__EXTRACTED RECORDS__
★ ★ ★

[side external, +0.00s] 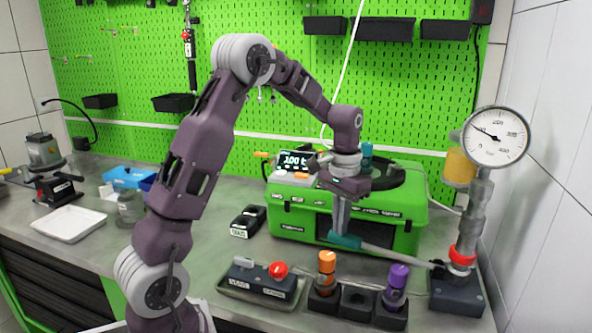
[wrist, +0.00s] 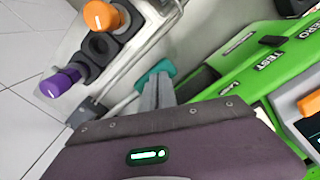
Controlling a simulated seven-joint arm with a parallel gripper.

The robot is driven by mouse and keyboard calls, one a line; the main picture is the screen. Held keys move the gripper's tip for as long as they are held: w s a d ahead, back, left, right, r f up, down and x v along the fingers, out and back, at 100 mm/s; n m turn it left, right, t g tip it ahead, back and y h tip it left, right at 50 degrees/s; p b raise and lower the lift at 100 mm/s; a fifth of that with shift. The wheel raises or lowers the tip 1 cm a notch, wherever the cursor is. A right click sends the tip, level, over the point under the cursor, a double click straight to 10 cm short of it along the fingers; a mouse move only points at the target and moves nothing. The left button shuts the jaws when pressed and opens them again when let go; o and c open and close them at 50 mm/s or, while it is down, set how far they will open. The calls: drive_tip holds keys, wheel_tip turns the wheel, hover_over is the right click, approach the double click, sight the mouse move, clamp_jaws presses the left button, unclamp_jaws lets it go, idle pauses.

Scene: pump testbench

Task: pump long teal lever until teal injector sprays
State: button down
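The long lever (side external: 392,255) is a grey bar running left from the pump base (side external: 456,290), with a teal grip (side external: 346,241) at its free end. The teal grip (wrist: 154,73) also shows in the wrist view. My gripper (side external: 340,230) points down at the teal grip, its narrow fingers (wrist: 157,92) close together and touching or overlapping it. I cannot tell whether the grip is between the fingers or just below them. The teal injector (side external: 367,152) stands upright on top of the green case, partly behind my wrist. No spray is visible.
A round gauge (side external: 496,137) tops the pump column, its needle toward the upper left. Orange (side external: 327,264) and purple (side external: 397,282) injectors stand in black holders, with an empty holder (side external: 357,300) between. The green case (side external: 295,217) is close behind the lever. A red-knobbed box (side external: 262,279) sits front left.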

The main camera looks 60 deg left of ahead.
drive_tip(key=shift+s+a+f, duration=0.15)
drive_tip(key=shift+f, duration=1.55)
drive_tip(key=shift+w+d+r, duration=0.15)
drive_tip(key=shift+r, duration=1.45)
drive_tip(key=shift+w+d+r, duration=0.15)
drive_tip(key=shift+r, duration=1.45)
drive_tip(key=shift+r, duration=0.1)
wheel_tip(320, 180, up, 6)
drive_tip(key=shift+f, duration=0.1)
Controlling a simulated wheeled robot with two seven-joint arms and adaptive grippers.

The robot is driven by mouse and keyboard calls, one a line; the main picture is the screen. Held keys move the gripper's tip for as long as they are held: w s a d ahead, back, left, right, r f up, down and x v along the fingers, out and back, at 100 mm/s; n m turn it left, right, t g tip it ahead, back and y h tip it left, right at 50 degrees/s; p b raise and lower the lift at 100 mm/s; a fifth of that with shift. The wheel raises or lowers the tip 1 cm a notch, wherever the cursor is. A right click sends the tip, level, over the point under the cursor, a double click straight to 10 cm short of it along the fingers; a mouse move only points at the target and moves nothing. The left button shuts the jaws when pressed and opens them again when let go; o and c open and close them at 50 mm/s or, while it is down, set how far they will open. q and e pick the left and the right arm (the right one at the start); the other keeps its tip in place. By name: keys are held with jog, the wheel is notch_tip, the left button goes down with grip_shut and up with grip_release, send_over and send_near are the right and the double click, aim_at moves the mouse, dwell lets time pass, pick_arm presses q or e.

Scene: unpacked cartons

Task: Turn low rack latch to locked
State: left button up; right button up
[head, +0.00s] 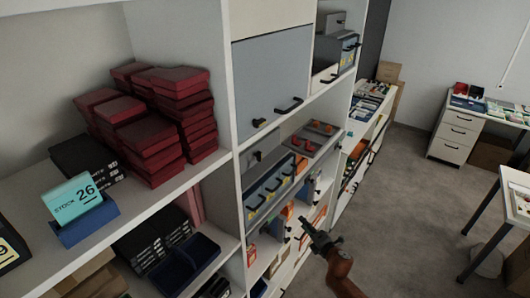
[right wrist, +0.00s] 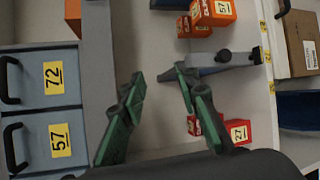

★ ★ ★

__SHORT TASK__
Extract every line of the data exactly; pictures stay out.

__EXERCISE OUTPUT__
[side external, +0.00s] 
[wrist, +0.00s] 
Controlling a simulated seven-joint arm with a parallel gripper.

The robot is driven by mouse and keyboard calls, one a line; the main picture is the screen. Held keys move the gripper's tip for as long as they are held: w s a d ahead, back, left, right, r f up, down and x v along the fingers, out and back, at 100 mm/s; n m turn it left, right, t g tip it ahead, back and y h tip it left, right at 50 degrees/s; p b raise and lower the lift at 100 mm/s; a fifth of that with shift. The wheel raises or lowers the tip 1 cm a notch, wherever the cursor is. A right click sends the tip, level, over the point under the cursor, a double click straight to 10 cm short of it along the fingers; a mouse move only points at the target and moves nothing. The left button shuts the jaws when pressed and opens them again when let go; o and c open and close them at 50 mm/s or, while it is down, set how far they will open. The calls: drive_tip holds keys, wheel_tip turns the wheel, hover_over is the right click, approach the double click, sight the mouse move, clamp_jaws presses the left button, unclamp_jaws lets it go, idle pauses.

Scene: pump testbench

Task: pump long teal lever until teal injector sprays
State: button down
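The long lever (side external: 392,255) is a grey bar running left from the pump base (side external: 456,290), with a teal grip (side external: 346,241) at its free end. The teal grip (wrist: 154,73) also shows in the wrist view. My gripper (side external: 340,230) points down at the teal grip, its narrow fingers (wrist: 157,92) close together and touching or overlapping it. I cannot tell whether the grip is between the fingers or just below them. The teal injector (side external: 367,152) stands upright on top of the green case, partly behind my wrist. No spray is visible.
A round gauge (side external: 496,137) tops the pump column, its needle toward the upper left. Orange (side external: 327,264) and purple (side external: 397,282) injectors stand in black holders, with an empty holder (side external: 357,300) between. The green case (side external: 295,217) is close behind the lever. A red-knobbed box (side external: 262,279) sits front left.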

The main camera looks 60 deg left of ahead.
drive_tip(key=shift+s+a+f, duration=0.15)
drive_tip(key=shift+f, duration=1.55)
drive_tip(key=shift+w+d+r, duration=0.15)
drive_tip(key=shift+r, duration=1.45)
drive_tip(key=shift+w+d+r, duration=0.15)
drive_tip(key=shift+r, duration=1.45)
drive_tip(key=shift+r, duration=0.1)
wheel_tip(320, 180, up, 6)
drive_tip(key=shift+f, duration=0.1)
Controlling a simulated wheeled robot with two seven-joint arms and adaptive grippers.

The robot is driven by mouse and keyboard calls, one a line; the main picture is the screen. Held keys move the gripper's tip for as long as they are held: w s a d ahead, back, left, right, r f up, down and x v along the fingers, out and back, at 100 mm/s; n m turn it left, right, t g tip it ahead, back and y h tip it left, right at 50 degrees/s; p b raise and lower the lift at 100 mm/s; a fifth of that with shift. The wheel raises or lowers the tip 1 cm a notch, wherever the cursor is. A right click sends the tip, level, over the point under the cursor, a double click straight to 10 cm short of it along the fingers; a mouse move only points at the target and moves nothing. The left button shuts the jaws when pressed and opens them again when let go; o and c open and close them at 50 mm/s or, while it is down, set how far they will open. q and e pick the left and the right arm (the right one at the start); the other keeps its tip in place. By name: keys are held with jog, the wheel is notch_tip, the left button goes down with grip_shut and up with grip_release, send_over and send_near are the right and the double click, aim_at moves the mouse, dwell lets time pass, pick_arm presses q or e.

Scene: unpacked cartons

Task: Turn low rack latch to locked
State: left button up; right button up
[head, +0.00s] 
[right wrist, +0.00s] 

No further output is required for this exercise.